Abusers aren't usually monsters every day. It's a cycle that repeats over and over again. After he abuses you, he seems genuinely sorry and he will convince you he didn't mean it and that it won't ever happen again. For a time he seems loving and even gentle. But you know it's only a matter of time before he does it again. During that honeymoon phase, you may convince yourself that he is that loving man you fell in love with. Truth is, he never was that man. I created a fantasy and I loved that fantasy for eleven years. You may deny to yourself and others that the abuse really happened or you may attempt to minimize the severity of the abuse. 

After you pass through denial you can expect to be angry. You may lash out at your children, your friends, or the grocery clerk. It's okay to be angry, even if you are angry at yourself. In my case, I was very angry at myself. I blamed myself because I felt that I had allowed him to abuse me for all those years. I was angry because he admitted what he did in court but denied what he did to me to the rest of the world. I was angry because he would not take responsibility for his own actions. I was angry that he blamed me for his failures. I was angry at myself because I never said all the things I wish I had said to him. I was angry for a lot of reasons, not the least of which is that I left him and returned several times before I was finally able to make a complete break from my abuser. I was angry because I felt like I had lost more than a decade of my life in fear, shame, deprivation and humiliation. It's okay to be angry. Find an outlet. Write. Paint. Take long walks. Start a blog. Join a club. Find creative and positive ways to express your anger. Soon you will begin to feel less angry. 

As the days of freedom from your abuser turn to weeks and then to months, you may begin to bargain. I call this the "if only" stage.

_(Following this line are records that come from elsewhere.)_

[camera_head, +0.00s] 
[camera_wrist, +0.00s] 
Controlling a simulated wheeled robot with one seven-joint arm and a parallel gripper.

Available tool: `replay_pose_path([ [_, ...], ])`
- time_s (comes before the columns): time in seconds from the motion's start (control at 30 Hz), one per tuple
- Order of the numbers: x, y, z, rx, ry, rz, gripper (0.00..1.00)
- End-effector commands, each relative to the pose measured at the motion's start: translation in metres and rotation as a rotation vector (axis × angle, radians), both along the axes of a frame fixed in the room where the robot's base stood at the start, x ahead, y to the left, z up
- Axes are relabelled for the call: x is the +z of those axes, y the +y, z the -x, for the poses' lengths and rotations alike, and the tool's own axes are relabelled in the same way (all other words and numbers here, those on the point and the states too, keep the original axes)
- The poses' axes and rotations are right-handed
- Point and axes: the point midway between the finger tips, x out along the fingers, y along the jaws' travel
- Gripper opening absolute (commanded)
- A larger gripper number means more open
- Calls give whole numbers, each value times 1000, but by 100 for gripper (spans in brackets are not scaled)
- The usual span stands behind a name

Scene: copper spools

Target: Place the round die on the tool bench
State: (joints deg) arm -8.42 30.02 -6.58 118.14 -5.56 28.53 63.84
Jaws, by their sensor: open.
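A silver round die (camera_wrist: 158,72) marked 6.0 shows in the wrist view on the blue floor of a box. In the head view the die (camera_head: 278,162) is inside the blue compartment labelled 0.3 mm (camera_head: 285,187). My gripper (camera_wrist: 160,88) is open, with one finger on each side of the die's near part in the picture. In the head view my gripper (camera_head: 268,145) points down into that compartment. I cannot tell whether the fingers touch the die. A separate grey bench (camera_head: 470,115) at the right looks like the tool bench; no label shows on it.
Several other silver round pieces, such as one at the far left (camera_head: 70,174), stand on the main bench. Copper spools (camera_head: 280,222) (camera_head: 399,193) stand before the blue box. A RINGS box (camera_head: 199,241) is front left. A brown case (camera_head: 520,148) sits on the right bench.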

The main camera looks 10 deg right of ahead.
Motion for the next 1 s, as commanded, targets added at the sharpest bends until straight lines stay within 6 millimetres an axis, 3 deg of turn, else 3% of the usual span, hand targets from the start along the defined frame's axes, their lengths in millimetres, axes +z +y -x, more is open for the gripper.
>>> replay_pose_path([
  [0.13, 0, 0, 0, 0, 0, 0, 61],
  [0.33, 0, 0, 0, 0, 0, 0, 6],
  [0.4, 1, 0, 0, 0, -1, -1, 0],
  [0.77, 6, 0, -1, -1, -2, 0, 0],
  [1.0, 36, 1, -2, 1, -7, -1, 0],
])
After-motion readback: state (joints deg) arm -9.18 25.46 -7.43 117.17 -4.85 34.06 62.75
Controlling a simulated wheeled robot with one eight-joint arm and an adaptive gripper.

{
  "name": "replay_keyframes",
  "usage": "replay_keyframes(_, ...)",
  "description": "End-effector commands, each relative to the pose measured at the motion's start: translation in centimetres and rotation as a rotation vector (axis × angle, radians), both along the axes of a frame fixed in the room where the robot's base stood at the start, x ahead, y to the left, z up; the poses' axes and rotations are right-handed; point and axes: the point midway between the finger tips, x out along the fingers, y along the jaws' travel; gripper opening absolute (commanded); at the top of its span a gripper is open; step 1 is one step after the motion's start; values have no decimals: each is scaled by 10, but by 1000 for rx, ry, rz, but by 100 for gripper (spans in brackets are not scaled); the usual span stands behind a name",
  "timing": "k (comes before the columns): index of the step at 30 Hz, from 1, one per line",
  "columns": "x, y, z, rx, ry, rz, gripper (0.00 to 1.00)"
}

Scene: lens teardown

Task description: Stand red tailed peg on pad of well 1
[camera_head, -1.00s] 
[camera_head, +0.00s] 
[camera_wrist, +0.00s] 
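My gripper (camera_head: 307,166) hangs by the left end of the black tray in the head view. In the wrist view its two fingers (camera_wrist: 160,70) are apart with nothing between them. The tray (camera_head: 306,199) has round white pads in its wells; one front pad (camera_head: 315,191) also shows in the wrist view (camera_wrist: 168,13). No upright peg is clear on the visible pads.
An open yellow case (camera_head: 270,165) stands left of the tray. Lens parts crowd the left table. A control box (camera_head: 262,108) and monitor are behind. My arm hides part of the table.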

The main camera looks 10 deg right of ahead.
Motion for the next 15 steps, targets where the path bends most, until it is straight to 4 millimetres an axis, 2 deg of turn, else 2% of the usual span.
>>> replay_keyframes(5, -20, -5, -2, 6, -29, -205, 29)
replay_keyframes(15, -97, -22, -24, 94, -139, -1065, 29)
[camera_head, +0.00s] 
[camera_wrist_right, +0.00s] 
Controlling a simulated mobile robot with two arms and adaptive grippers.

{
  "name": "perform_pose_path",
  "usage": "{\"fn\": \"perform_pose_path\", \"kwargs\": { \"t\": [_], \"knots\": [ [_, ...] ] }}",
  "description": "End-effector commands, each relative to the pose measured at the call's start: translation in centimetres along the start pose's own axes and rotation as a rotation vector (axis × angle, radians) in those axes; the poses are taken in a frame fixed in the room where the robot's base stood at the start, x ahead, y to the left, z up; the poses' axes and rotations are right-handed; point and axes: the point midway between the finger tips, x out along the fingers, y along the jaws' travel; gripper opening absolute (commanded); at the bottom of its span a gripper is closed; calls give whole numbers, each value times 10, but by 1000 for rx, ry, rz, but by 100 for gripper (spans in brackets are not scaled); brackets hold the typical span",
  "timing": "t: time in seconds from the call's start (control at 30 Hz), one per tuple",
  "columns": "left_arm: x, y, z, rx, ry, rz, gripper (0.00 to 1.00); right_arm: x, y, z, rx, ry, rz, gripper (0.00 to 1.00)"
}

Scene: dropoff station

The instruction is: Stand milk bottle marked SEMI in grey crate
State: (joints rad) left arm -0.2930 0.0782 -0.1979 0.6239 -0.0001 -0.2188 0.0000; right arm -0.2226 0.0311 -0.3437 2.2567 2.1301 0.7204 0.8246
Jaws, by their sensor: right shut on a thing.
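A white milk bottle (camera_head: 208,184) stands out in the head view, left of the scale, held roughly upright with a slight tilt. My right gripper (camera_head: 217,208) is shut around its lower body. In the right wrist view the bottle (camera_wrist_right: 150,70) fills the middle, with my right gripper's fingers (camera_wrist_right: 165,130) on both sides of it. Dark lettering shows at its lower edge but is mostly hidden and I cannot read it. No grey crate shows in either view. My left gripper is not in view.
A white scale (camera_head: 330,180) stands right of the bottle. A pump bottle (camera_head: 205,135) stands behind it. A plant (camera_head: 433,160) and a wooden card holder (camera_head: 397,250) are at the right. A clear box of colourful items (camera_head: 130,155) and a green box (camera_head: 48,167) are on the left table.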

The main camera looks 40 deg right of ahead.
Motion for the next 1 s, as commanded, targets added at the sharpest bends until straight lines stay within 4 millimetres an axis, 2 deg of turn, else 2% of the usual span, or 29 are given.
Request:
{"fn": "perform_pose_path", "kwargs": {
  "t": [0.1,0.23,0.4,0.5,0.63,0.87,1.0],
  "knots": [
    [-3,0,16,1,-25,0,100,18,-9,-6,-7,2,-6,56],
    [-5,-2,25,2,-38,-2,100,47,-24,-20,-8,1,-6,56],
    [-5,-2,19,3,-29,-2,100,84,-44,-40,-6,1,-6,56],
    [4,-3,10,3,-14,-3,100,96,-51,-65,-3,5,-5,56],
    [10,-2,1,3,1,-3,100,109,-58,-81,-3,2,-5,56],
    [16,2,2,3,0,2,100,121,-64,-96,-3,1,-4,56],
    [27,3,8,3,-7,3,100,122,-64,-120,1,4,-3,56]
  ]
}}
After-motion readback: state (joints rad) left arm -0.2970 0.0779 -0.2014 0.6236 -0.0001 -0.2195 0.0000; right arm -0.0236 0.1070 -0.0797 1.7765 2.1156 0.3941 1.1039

If only I had been a better housekeeper . . .
If only I had a better paying job . . .
If only I had tried a little harder to understand his needs . . .
If only I had not questioned his judgment . . .
If only I had left him alone and not asked him to help around the house . . .
If only . . . maybe he wouldn't have hit me. 

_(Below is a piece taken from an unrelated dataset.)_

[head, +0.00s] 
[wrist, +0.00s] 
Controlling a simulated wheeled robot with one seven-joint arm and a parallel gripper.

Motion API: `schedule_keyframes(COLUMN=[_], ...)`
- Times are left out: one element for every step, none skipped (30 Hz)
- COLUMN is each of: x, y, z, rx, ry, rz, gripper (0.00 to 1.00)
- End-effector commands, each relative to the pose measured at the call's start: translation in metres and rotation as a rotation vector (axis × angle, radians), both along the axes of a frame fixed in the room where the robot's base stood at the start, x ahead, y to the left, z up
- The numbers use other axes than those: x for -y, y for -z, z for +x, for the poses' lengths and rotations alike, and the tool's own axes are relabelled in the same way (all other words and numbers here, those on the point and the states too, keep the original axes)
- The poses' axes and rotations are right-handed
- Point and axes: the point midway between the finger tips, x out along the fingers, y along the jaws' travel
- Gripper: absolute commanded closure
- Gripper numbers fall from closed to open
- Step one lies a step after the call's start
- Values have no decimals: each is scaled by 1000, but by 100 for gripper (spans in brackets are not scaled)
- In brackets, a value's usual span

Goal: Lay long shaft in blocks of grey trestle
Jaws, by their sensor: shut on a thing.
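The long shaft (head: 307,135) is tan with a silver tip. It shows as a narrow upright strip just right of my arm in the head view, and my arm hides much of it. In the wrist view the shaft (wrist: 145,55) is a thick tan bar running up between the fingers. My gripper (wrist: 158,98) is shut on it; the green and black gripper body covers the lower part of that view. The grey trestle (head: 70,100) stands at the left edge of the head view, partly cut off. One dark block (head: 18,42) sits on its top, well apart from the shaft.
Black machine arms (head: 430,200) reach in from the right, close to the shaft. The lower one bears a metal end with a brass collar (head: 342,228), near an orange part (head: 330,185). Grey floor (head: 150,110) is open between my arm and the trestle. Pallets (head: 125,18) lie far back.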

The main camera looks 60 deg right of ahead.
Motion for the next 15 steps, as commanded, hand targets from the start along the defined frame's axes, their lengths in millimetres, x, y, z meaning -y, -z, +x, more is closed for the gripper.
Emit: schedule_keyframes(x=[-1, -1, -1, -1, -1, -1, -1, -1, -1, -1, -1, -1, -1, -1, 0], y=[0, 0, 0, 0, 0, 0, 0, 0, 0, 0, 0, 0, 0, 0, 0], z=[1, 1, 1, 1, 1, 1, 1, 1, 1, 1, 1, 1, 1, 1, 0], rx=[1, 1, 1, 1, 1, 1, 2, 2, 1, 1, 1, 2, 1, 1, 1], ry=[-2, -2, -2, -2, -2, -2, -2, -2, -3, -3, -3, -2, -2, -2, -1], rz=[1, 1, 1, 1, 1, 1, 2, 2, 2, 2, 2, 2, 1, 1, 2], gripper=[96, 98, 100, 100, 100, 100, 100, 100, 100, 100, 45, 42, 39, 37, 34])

This bargaining with yourself is painful, but it's normal. You will come to learn the truth that nothing, and I mean NOTHING, you could have done would have changed one thing about what happened to you. You are NOT to blame for the abuse. He didn't hit  you because you nagged him. He didn't hit you because you pushed his buttons. He didn't beat you because you didn't do the laundry. He abused you because he is a broken, weak, sick man or a psychopath. Nothing  you could have done or not done would have made one bit of difference. The abuse was not about you. It is about him. 

Depression can manifest itself as deep sorrow, lethargy, apathy, sleeping too much or too little. Most everyone experiences some measure of depression after escaping an abusive relationship. You may feel lost and hopeless. Depression can be exacerbated by difficulty finding a job or a lack of resources, such as child care and transportation. The important thing is to talk about your feelings. Seek counseling from a professional. Depression can be emotionally, psychologically and even physically crippling. 

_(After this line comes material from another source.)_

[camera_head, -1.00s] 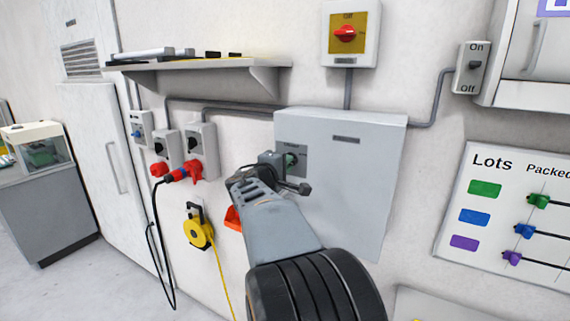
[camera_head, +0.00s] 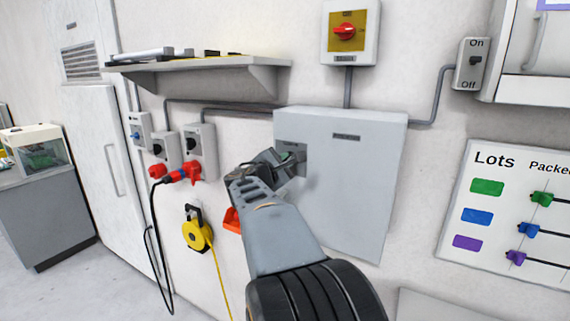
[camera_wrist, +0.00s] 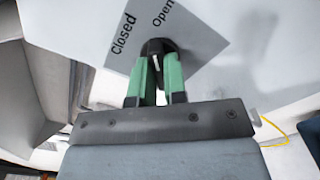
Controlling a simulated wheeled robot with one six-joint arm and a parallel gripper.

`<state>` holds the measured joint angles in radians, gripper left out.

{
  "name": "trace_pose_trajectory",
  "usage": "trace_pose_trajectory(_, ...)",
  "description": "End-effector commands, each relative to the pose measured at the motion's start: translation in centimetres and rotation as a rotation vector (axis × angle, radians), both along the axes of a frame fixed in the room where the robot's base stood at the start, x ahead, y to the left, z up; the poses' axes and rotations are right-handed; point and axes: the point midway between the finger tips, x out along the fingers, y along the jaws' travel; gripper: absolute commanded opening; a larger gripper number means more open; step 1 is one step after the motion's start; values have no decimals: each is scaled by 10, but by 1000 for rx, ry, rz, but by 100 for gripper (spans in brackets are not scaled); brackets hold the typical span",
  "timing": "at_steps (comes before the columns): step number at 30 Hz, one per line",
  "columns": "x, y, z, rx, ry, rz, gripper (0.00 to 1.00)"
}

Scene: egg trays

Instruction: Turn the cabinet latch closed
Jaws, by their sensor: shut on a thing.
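The cabinet (camera_head: 350,180) is a light grey box on the wall in the head view. The grey latch plate (camera_head: 299,160) is on its left part and my gripper partly hides it. In the wrist view the label plate (camera_wrist: 190,35) reads "Closed" on the left and "Open" on the right. The black latch knob (camera_wrist: 157,46) sits below these words, between my green fingertips. My gripper (camera_head: 290,158) is shut on the latch; its fingers also show in the wrist view (camera_wrist: 157,72). The knob's exact pointing direction is hard to tell.
A red rotary switch (camera_head: 345,31) is above the cabinet, and a shelf (camera_head: 190,67) is at upper left. Sockets with a red plug (camera_head: 182,174) and a yellow cable reel (camera_head: 197,235) are left of my arm. A "Lots" board (camera_head: 510,200) hangs at right.

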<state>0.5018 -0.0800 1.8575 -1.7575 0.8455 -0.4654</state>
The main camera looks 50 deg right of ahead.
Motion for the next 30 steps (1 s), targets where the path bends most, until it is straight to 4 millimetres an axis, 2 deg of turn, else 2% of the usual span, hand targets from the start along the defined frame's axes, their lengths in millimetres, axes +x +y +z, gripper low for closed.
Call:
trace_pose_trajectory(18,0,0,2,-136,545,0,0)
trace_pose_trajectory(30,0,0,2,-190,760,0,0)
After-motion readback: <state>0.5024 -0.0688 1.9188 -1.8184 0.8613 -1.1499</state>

Recovering from domestic abuse, especially if you have endured abuse for years, is a lot like dealing with the death. In a way, it is a death -- death of the victim you. But this death will be followed by rebirth -- birth of the survivor you. 

Eventually you will reach acceptance. You will accept your experience, as horrific as it may have been, as something that is part of who you are as a human being now. You are a survivor. You are beautiful. You are worthy. You can reach a place where true healing can begin. You will survive  your recovery.